Monday, June 15, 2015

No Fly list sputters along


For awhile, because we'd been told we were on it, I wrote a lot about the U.S. government's No Fly list -- and the various other watch lists that popped up after 9/11. Last year I wrote up a good book on the history of terrorist watch lists. It seems governments instinctively restrict travel when they can get away with it.

These days, I fly unimpeded.

But lots of people -- mostly Muslim people it seems -- remain stuck in No Fly hell, not entirely predictably or rationally.

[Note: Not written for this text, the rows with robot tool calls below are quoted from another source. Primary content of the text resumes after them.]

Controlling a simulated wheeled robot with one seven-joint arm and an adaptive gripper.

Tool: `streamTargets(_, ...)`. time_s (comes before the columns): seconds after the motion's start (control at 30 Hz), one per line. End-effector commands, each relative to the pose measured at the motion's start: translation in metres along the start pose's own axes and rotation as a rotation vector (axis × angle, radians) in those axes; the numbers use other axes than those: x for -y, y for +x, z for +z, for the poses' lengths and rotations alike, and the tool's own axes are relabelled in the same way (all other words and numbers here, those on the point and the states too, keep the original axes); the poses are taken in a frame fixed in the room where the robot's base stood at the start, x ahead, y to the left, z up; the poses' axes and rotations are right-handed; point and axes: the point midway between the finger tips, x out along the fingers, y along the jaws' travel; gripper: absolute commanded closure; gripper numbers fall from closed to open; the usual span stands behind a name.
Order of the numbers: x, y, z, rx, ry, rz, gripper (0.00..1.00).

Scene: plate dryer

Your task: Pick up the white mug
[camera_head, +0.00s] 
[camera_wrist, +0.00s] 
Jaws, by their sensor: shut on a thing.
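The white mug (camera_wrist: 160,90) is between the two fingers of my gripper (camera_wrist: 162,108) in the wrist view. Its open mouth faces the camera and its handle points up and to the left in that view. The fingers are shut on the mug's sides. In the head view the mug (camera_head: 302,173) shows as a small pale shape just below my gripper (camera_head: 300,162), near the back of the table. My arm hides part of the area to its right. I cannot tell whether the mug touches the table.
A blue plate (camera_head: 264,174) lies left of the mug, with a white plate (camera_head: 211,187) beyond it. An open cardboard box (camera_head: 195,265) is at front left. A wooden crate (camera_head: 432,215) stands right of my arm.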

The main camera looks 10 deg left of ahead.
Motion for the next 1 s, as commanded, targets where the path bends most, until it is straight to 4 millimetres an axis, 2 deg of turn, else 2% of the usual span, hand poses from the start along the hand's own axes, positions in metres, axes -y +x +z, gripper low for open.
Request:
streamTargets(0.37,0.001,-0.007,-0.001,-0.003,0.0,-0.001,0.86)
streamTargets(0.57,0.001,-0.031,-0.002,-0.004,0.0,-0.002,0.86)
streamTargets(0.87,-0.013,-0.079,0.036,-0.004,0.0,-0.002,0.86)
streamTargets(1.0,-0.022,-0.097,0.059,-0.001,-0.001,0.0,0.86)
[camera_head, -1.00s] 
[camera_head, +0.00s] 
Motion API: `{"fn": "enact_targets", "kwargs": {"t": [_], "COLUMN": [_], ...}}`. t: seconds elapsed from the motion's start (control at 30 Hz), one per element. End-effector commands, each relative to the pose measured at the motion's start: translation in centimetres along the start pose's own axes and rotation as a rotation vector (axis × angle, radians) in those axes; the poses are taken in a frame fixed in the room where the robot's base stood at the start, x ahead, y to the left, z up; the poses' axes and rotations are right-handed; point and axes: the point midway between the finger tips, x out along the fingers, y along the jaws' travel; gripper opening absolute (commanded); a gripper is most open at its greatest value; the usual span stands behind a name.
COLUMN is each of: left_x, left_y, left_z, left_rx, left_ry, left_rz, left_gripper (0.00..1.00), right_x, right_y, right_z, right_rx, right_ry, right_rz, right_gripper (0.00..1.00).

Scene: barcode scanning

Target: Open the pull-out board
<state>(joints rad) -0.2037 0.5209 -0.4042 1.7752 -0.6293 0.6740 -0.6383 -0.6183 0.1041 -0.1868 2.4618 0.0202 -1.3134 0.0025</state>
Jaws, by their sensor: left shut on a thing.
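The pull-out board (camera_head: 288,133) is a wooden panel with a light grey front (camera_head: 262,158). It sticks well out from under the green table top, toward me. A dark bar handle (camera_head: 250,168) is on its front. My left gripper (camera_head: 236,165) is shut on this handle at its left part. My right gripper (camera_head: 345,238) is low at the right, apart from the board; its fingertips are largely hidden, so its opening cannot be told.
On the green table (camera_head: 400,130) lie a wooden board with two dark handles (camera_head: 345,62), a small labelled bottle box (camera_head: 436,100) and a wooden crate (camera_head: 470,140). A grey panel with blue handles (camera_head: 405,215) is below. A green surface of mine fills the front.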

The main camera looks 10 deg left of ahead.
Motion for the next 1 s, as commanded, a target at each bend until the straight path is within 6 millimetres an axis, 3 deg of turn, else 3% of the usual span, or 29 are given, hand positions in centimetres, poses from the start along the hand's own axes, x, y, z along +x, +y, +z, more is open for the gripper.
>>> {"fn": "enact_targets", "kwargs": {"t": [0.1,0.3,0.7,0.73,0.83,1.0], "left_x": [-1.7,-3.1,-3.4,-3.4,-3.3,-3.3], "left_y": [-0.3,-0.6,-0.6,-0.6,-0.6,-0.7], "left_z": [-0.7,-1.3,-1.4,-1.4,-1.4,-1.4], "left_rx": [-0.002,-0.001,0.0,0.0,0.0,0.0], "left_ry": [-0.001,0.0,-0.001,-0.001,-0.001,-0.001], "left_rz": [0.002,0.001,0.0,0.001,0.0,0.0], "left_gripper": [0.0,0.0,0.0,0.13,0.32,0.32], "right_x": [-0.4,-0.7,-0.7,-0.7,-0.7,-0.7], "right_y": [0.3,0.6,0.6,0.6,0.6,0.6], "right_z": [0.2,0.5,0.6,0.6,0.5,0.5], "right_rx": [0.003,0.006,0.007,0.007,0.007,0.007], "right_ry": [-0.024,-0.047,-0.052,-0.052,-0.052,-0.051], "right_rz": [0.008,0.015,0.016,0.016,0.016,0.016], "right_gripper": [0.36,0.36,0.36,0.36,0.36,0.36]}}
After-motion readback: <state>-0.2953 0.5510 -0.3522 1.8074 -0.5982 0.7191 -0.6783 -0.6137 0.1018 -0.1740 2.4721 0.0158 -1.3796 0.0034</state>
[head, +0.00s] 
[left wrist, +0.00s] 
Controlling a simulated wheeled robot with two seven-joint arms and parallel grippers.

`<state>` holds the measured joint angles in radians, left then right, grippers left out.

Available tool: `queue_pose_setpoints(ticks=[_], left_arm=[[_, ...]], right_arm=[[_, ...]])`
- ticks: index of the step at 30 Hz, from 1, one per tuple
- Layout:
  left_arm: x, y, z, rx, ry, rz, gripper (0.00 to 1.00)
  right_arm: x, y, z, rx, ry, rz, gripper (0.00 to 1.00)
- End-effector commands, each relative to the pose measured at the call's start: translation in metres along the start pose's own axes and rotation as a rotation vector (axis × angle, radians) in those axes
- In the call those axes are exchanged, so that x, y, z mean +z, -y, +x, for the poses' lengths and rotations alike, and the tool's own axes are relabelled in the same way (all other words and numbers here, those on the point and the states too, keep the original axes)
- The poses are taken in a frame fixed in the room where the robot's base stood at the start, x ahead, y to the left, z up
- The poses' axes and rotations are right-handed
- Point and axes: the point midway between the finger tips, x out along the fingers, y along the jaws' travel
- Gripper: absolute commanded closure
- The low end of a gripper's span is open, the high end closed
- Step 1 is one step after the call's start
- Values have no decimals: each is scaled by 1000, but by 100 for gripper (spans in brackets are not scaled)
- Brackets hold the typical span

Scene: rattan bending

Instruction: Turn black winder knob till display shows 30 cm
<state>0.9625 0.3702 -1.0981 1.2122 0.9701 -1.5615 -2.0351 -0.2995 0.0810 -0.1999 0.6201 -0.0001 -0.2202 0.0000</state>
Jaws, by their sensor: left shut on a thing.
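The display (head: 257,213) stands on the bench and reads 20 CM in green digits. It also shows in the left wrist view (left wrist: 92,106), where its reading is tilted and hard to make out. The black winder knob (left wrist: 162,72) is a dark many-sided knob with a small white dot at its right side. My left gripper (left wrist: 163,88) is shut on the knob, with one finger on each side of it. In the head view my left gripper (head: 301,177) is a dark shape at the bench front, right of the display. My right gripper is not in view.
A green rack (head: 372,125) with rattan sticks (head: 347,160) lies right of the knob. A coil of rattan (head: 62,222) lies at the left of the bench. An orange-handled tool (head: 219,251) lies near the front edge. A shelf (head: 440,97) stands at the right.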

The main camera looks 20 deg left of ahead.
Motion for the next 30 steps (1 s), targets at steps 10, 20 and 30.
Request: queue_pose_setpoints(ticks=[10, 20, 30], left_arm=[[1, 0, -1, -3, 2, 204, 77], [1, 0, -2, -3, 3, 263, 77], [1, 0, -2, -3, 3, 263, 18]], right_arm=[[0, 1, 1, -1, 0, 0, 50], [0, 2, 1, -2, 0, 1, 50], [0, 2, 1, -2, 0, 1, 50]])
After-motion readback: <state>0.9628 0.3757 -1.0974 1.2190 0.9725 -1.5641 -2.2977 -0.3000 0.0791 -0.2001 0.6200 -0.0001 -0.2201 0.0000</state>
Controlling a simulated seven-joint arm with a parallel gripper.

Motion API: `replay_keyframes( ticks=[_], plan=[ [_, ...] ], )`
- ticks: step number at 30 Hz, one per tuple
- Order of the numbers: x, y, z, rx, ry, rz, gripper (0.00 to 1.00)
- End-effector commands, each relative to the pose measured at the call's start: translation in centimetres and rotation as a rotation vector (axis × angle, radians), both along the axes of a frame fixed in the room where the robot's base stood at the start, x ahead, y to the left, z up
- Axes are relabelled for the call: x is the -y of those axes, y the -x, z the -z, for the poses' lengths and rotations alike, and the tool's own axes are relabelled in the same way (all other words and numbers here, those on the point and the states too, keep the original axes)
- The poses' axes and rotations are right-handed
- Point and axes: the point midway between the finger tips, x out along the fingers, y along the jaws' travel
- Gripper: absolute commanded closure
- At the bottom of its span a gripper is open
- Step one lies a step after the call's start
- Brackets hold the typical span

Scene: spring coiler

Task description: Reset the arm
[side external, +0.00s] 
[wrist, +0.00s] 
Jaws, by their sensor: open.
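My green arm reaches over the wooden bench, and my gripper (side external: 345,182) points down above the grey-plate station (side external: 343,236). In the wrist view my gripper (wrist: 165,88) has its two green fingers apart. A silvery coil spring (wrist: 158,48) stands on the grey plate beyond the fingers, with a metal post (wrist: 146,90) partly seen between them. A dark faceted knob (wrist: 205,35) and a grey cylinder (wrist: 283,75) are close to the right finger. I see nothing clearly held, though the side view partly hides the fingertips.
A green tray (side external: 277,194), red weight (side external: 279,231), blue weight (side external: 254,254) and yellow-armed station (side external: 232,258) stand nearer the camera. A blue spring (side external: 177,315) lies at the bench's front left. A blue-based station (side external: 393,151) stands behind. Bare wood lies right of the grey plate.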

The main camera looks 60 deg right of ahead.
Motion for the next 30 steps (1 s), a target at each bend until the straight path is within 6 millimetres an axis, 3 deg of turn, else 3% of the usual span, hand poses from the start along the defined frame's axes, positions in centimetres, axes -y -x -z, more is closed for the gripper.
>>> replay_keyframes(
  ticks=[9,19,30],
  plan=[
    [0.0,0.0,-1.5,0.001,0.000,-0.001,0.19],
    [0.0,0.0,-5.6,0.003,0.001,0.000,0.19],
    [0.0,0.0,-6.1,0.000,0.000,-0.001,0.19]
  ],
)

The latest case I've run across is that of Mourad Benchellali. Benchellali was released from Guantanamo in 2004. A French citizen, he was sold to the U.S. by Pakistanis after he escaped Afghanistan in the wake of the U.S. invasion in 2001. By his own account, as related by the British human rights activist Andy Worthington, he was a dumb 19 year who blundered into a mess.

His father was a radical imam who had tried (and failed) to fight in Bosnia, his brother Menad had tried (and failed) to fight in Chechnya, and his brother, his father and even his mother had all spent time in French prisons, but he insisted that he went to Afghanistan for “an adventure” and as a way of enhancing his status, hoping that he would be “viewed differently” in his neighbourhood, and that his reputation might “match” that of his brother. He admitted that his sense of adventure was “misguided and mistimed,” and blamed his brother for encouraging him to go, and for arranging for him to attend a training camp. “For two months, I was there,” he wrote after his release, “trapped in the middle of the desert by fear and my own stupidity.”

The U.S released him to his home country in 2004, where he was tried, convicted of associating with terrorists, and given credit for time served in Guantanamo. A complex appeal process actually got the charges dropped, and re-raised, and dropped again. In 2008 Worthington reports that he explained further in an interview to McClatchy Newspapers:

It was June 2001, and I thought I’d take a vacation, be back in time for classes in September. Later, the papers would say I was a desperate outsider [in France], trapped looking in on an uncaring nation. But that’s not true. I was happy. I was getting an education. I had a job. I had a fiancee. I just thought I wanted a bit of adventure.

So what has he been doing since he returned to France beside writing a book alleging he was tortured by the U.S. in Kandahar and Guantanamo? He's been traveling about, using his own experience as an example to discourage young people tempted by the Islamic State's recruitment pitches. He's a counter-jihadi recruiter! He has flown in Europe with no trouble.

But when invited to speak at a conference on peace and radicalization in Montreal, he was prevented from attending by the U.S. No Fly list.

No, he wasn't coming to this country. But the U.S. makes any airline passing through U.S. airspace submit a passenger list. He was refused boarding in Lyon. At least he was told the U.S. list prevented him from keeping his appointment; too often people are just kept in the dark about what prevents them from flying.

I can't help wondering -- is Benchellali's continued inclusion on the list inefficiency on the part of list keepers who never remove anyone? Or do they really think this speaker against terrorist recruitment is a danger? Or is it because his story puts the U.S. in a bad light? We are not allowed to know, of course. National security theater in action ...

1 comment:

Hattie said...

Could it be that they don't know what they are doing?
Thank you for fighting this thing out when you did. It's probably helped us not to be bothered on our travels.